The show takes the classic tale of The Wizard of Oz and weaves in new songs by Andrew Lloyd Webber and Tim Rice, but at its core is still the same touching story about a girl who journeys to a land far far away only to discover there truly is no place like home. And on Sunday, the city of Toronto celebrated their home as we watched some thirty-two of our own talented triple threats take to the stage and do what they do best.
There has been much debate in Toronto recently about the future of commercial theatre, with many stating that the days of the big budget musical are over and the best we can hope for is successful productions on a much smaller stage. Perhaps only time will tell if that is indeed true, but in the meantime The Wizard of Oz helps bring us back to the days of the big budget mega musical - and does so with an All Canadian Cast which is something to celebrate.
From the time when the show was announced in early 2012, The Wizard of Oz has done a lot to bolster Toronto's theatrical presence throughout Canada. Thanks to the CBC reality show Over the Rainbow, there is nationwide interest in the production from fans coast to coast who tuned in each week to choose their Dorothy. Add to that the inclusion of Canadian favourite Cedric Smith (loved by many for his portrayal of Alec King on The Road to Avonlea) and you have a production sure to bring in people from across the country who otherwise might not opt to attend a musical theatre production.
As for 'our' Dorothy, Danielle Wade does an excellent job carrying a very large show on her tiny shoulders. The production is big and bold, with huge sets, glamourous costumes and some very big voices. For a young lady making her theatrical stage debut, she holds her own amidst some incredibly talented and seasoned performers. That big and beautiful voice which won her the coveted Ruby Slippers on Over the Rainbow is in fine form, and when she hits the money note on the song that Judy Garland made famous there isn't a dry eye in house. Opening night jitters aside, I think Danielle will settle comfortably into the role and hopefully become a role model for little girls across the country.
In addition to the talented cast, at its core The Wizard of Oz is a show that will appeal to families. While musical theatre lovers should celebrate it for giving our Canadian talent an outlet to shine and showcase their skills, I think families will love it for providing an evening out that parents and children can enjoy together. The opening gala had many children in attendance, and watching their faces light up throughout the show was perhaps the best part of the entire event.
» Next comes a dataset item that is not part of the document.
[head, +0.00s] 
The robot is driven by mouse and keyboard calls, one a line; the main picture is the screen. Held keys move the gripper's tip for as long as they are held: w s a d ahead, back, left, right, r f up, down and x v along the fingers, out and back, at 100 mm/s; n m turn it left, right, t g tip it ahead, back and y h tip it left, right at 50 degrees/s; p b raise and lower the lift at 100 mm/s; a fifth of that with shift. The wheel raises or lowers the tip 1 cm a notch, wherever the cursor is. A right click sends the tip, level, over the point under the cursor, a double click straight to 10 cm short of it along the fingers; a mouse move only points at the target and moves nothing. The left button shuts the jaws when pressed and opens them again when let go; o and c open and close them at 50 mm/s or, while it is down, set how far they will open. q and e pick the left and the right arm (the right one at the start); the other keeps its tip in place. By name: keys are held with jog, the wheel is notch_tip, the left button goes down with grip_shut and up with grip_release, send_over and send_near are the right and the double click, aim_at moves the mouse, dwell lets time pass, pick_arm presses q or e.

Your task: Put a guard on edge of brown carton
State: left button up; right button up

While some people may criticize the show for not bringing anything truly 'new' to the classic story, I think it is perhaps one of the best ways to introduce a new generation to The Wizard of Oz. The classic songs sound brilliant in the hands of our seasoned performers, and nothing can beat hearing them performed with a live orchestra. For the children in the audience, the magic of The Wizard of Oz came to life on that stage in a way that I doubt adults can fully understand. Perhaps sometimes a classic tale is exactly what's needed to invigorate a city's love of the theatre, and to remind people that there really is no place like home.